> _Instructions for the task_
Extract the entries in their exact form.

Robot task records:

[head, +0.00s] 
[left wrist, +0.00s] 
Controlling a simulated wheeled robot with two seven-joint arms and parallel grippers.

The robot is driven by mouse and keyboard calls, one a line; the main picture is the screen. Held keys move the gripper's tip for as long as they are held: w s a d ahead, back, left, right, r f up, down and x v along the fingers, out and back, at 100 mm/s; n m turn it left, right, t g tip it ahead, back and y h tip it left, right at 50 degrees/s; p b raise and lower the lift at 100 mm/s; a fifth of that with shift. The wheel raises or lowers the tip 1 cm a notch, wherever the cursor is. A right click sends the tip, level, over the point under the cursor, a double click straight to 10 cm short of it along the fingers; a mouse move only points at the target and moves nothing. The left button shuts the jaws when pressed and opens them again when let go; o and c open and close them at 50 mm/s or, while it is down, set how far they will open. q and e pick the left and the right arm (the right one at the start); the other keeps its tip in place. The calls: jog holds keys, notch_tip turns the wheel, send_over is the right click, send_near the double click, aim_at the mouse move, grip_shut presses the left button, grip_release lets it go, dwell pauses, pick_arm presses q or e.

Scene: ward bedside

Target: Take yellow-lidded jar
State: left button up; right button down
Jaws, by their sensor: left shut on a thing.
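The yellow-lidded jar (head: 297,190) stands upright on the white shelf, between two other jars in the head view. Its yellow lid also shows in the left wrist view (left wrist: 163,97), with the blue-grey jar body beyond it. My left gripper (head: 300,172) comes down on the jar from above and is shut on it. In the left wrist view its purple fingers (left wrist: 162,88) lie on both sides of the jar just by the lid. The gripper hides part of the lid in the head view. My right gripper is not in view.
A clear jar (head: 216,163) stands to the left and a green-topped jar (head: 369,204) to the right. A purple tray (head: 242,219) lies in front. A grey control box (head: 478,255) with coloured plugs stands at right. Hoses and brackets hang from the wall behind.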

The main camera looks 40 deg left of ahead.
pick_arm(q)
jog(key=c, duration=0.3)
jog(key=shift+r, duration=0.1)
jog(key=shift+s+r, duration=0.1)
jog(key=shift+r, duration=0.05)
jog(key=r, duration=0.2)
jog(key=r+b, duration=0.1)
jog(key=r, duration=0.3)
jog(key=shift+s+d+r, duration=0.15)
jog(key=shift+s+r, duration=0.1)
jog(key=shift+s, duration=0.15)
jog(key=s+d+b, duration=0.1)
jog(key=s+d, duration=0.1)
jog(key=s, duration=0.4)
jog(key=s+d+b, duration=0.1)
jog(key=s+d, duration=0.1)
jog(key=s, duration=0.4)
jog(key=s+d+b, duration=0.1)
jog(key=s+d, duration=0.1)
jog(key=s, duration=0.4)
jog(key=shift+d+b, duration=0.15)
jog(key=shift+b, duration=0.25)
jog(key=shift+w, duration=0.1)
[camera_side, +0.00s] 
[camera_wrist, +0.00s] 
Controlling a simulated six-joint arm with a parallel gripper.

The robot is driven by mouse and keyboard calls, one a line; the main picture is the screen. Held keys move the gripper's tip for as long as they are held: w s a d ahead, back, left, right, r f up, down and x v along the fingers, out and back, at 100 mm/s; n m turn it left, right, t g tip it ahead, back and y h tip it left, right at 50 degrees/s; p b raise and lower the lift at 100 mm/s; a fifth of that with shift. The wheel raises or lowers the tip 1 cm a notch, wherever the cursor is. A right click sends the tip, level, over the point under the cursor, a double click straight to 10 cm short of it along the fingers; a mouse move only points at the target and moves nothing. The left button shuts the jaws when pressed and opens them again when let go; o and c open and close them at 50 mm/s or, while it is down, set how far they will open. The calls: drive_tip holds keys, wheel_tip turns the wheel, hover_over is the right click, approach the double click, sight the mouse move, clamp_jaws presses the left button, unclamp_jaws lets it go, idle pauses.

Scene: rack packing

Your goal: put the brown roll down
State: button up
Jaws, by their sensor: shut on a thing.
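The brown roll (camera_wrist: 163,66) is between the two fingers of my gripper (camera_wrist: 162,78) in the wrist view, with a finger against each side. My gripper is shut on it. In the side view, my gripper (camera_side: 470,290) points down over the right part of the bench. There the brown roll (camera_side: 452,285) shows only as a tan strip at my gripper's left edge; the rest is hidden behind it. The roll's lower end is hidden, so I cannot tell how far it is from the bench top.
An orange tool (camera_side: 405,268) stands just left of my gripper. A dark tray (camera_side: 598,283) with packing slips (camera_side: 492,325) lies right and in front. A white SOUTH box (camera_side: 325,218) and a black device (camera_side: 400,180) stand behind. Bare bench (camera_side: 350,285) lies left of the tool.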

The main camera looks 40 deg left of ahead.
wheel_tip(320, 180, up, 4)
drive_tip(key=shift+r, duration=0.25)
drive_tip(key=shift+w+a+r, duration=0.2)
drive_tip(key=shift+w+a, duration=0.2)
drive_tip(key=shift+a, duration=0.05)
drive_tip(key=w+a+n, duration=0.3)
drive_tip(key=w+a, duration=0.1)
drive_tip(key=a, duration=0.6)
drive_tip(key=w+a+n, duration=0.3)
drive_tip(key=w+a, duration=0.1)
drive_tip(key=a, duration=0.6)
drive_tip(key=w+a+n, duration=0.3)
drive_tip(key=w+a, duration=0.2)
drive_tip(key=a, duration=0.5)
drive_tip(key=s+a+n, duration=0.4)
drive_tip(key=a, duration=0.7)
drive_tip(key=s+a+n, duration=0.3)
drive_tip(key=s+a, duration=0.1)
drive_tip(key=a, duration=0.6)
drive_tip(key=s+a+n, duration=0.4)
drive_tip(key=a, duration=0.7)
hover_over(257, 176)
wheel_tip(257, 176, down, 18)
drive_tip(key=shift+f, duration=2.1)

> _Complete answer_
[head, +0.00s] 
[left wrist, +0.00s] 
Controlling a simulated wheeled robot with two seven-joint arms and parallel grippers.

The robot is driven by mouse and keyboard calls, one a line; the main picture is the screen. Held keys move the gripper's tip for as long as they are held: w s a d ahead, back, left, right, r f up, down and x v along the fingers, out and back, at 100 mm/s; n m turn it left, right, t g tip it ahead, back and y h tip it left, right at 50 degrees/s; p b raise and lower the lift at 100 mm/s; a fifth of that with shift. The wheel raises or lowers the tip 1 cm a notch, wherever the cursor is. A right click sends the tip, level, over the point under the cursor, a double click straight to 10 cm short of it along the fingers; a mouse move only points at the target and moves nothing. The left button shuts the jaws when pressed and opens them again when let go; o and c open and close them at 50 mm/s or, while it is down, set how far they will open. q and e pick the left and the right arm (the right one at the start); the other keeps its tip in place. The calls: jog holds keys, notch_tip turns the wheel, send_over is the right click, send_near the double click, aim_at the mouse move, grip_shut presses the left button, grip_release lets it go, dwell pauses, pick_arm presses q or e.

Scene: ward bedside

Target: Take yellow-lidded jar
State: left button up; right button down
Jaws, by their sensor: left shut on a thing.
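The yellow-lidded jar (head: 297,190) stands upright on the white shelf, between two other jars in the head view. Its yellow lid also shows in the left wrist view (left wrist: 163,97), with the blue-grey jar body beyond it. My left gripper (head: 300,172) comes down on the jar from above and is shut on it. In the left wrist view its purple fingers (left wrist: 162,88) lie on both sides of the jar just by the lid. The gripper hides part of the lid in the head view. My right gripper is not in view.
A clear jar (head: 216,163) stands to the left and a green-topped jar (head: 369,204) to the right. A purple tray (head: 242,219) lies in front. A grey control box (head: 478,255) with coloured plugs stands at right. Hoses and brackets hang from the wall behind.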

The main camera looks 40 deg left of ahead.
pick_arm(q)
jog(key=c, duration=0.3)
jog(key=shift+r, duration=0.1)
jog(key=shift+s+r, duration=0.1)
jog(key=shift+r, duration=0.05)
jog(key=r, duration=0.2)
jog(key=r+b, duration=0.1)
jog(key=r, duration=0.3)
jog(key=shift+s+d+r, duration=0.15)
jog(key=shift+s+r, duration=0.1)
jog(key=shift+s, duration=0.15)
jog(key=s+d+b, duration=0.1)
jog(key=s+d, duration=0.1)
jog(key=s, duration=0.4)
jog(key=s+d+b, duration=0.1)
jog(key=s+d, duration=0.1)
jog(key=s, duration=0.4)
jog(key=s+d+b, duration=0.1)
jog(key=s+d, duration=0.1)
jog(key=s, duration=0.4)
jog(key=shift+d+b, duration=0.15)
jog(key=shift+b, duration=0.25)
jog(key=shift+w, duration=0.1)
[camera_side, +0.00s] 
[camera_wrist, +0.00s] 
Controlling a simulated six-joint arm with a parallel gripper.

The robot is driven by mouse and keyboard calls, one a line; the main picture is the screen. Held keys move the gripper's tip for as long as they are held: w s a d ahead, back, left, right, r f up, down and x v along the fingers, out and back, at 100 mm/s; n m turn it left, right, t g tip it ahead, back and y h tip it left, right at 50 degrees/s; p b raise and lower the lift at 100 mm/s; a fifth of that with shift. The wheel raises or lowers the tip 1 cm a notch, wherever the cursor is. A right click sends the tip, level, over the point under the cursor, a double click straight to 10 cm short of it along the fingers; a mouse move only points at the target and moves nothing. The left button shuts the jaws when pressed and opens them again when let go; o and c open and close them at 50 mm/s or, while it is down, set how far they will open. The calls: drive_tip holds keys, wheel_tip turns the wheel, hover_over is the right click, approach the double click, sight the mouse move, clamp_jaws presses the left button, unclamp_jaws lets it go, idle pauses.

Scene: rack packing

Your goal: put the brown roll down
State: button up
Jaws, by their sensor: shut on a thing.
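The brown roll (camera_wrist: 163,66) is between the two fingers of my gripper (camera_wrist: 162,78) in the wrist view, with a finger against each side. My gripper is shut on it. In the side view, my gripper (camera_side: 470,290) points down over the right part of the bench. There the brown roll (camera_side: 452,285) shows only as a tan strip at my gripper's left edge; the rest is hidden behind it. The roll's lower end is hidden, so I cannot tell how far it is from the bench top.
An orange tool (camera_side: 405,268) stands just left of my gripper. A dark tray (camera_side: 598,283) with packing slips (camera_side: 492,325) lies right and in front. A white SOUTH box (camera_side: 325,218) and a black device (camera_side: 400,180) stand behind. Bare bench (camera_side: 350,285) lies left of the tool.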

The main camera looks 40 deg left of ahead.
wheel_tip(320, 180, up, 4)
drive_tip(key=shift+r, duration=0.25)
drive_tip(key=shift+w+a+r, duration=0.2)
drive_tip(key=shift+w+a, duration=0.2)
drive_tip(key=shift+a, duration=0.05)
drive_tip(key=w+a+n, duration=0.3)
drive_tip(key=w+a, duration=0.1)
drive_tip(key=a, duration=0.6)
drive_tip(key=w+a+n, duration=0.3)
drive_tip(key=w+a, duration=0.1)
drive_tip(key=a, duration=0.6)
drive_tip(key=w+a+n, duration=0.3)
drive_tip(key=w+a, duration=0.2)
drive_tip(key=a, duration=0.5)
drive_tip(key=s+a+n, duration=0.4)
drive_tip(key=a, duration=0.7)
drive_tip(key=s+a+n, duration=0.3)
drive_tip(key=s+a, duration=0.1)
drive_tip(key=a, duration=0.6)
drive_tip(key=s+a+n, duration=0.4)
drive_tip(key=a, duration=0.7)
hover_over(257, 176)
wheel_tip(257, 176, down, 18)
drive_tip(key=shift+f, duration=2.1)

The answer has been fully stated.